### What this task involves
Output every line of the data exactly as it appears.
--- begin Material to process ---
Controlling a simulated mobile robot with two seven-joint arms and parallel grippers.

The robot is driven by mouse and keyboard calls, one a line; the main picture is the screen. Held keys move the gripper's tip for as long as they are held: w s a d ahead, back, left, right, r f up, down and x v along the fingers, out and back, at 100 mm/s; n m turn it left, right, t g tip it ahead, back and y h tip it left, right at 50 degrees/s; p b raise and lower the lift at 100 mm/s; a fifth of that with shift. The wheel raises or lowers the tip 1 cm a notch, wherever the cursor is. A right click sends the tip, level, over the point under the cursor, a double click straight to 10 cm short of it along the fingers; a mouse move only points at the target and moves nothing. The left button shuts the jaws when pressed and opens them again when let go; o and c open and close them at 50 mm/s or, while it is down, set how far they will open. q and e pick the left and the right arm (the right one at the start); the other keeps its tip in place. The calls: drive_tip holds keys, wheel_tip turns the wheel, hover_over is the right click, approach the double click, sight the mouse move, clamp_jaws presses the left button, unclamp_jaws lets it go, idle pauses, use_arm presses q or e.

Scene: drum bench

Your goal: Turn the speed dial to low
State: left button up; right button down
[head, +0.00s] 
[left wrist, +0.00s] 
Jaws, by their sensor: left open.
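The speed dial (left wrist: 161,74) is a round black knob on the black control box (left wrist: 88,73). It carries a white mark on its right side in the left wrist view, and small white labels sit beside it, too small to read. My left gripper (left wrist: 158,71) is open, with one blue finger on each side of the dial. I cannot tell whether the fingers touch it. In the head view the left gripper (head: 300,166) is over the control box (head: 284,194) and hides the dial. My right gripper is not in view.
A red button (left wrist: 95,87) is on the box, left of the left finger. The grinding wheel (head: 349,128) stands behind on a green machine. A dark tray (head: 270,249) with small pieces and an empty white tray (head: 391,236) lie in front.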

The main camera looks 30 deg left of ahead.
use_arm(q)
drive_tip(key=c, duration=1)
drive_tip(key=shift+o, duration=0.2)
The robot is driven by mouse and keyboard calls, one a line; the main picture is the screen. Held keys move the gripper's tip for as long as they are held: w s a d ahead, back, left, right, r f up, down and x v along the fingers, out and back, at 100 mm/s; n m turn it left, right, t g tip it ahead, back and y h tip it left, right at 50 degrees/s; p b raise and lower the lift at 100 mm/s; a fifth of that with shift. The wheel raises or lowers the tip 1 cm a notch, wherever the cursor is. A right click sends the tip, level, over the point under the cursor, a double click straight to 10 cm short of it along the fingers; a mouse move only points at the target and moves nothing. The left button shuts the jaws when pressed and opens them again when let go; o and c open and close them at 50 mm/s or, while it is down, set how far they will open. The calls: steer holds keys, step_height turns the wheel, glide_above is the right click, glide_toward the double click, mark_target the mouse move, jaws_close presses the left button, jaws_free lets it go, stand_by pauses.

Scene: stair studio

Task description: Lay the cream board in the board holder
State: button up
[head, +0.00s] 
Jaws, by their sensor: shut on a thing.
--- end Material to process ---
### Correct answer
Controlling a simulated mobile robot with two seven-joint arms and parallel grippers.

The robot is driven by mouse and keyboard calls, one a line; the main picture is the screen. Held keys move the gripper's tip for as long as they are held: w s a d ahead, back, left, right, r f up, down and x v along the fingers, out and back, at 100 mm/s; n m turn it left, right, t g tip it ahead, back and y h tip it left, right at 50 degrees/s; p b raise and lower the lift at 100 mm/s; a fifth of that with shift. The wheel raises or lowers the tip 1 cm a notch, wherever the cursor is. A right click sends the tip, level, over the point under the cursor, a double click straight to 10 cm short of it along the fingers; a mouse move only points at the target and moves nothing. The left button shuts the jaws when pressed and opens them again when let go; o and c open and close them at 50 mm/s or, while it is down, set how far they will open. q and e pick the left and the right arm (the right one at the start); the other keeps its tip in place. The calls: drive_tip holds keys, wheel_tip turns the wheel, hover_over is the right click, approach the double click, sight the mouse move, clamp_jaws presses the left button, unclamp_jaws lets it go, idle pauses, use_arm presses q or e.

Scene: drum bench

Your goal: Turn the speed dial to low
State: left button up; right button down
[head, +0.00s] 
[left wrist, +0.00s] 
Jaws, by their sensor: left open.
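The speed dial (left wrist: 161,74) is a round black knob on the black control box (left wrist: 88,73). It carries a white mark on its right side in the left wrist view, and small white labels sit beside it, too small to read. My left gripper (left wrist: 158,71) is open, with one blue finger on each side of the dial. I cannot tell whether the fingers touch it. In the head view the left gripper (head: 300,166) is over the control box (head: 284,194) and hides the dial. My right gripper is not in view.
A red button (left wrist: 95,87) is on the box, left of the left finger. The grinding wheel (head: 349,128) stands behind on a green machine. A dark tray (head: 270,249) with small pieces and an empty white tray (head: 391,236) lie in front.

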The main camera looks 30 deg left of ahead.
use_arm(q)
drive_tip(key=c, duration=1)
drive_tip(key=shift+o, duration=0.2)
The robot is driven by mouse and keyboard calls, one a line; the main picture is the screen. Held keys move the gripper's tip for as long as they are held: w s a d ahead, back, left, right, r f up, down and x v along the fingers, out and back, at 100 mm/s; n m turn it left, right, t g tip it ahead, back and y h tip it left, right at 50 degrees/s; p b raise and lower the lift at 100 mm/s; a fifth of that with shift. The wheel raises or lowers the tip 1 cm a notch, wherever the cursor is. A right click sends the tip, level, over the point under the cursor, a double click straight to 10 cm short of it along the fingers; a mouse move only points at the target and moves nothing. The left button shuts the jaws when pressed and opens them again when let go; o and c open and close them at 50 mm/s or, while it is down, set how far they will open. The calls: steer holds keys, step_height turns the wheel, glide_above is the right click, glide_toward the double click, mark_target the mouse move, jaws_close presses the left button, jaws_free lets it go, stand_by pauses.

Scene: stair studio

Task description: Lay the cream board in the board holder
State: button up
[head, +0.00s] 
Jaws, by their sensor: shut on a thing.

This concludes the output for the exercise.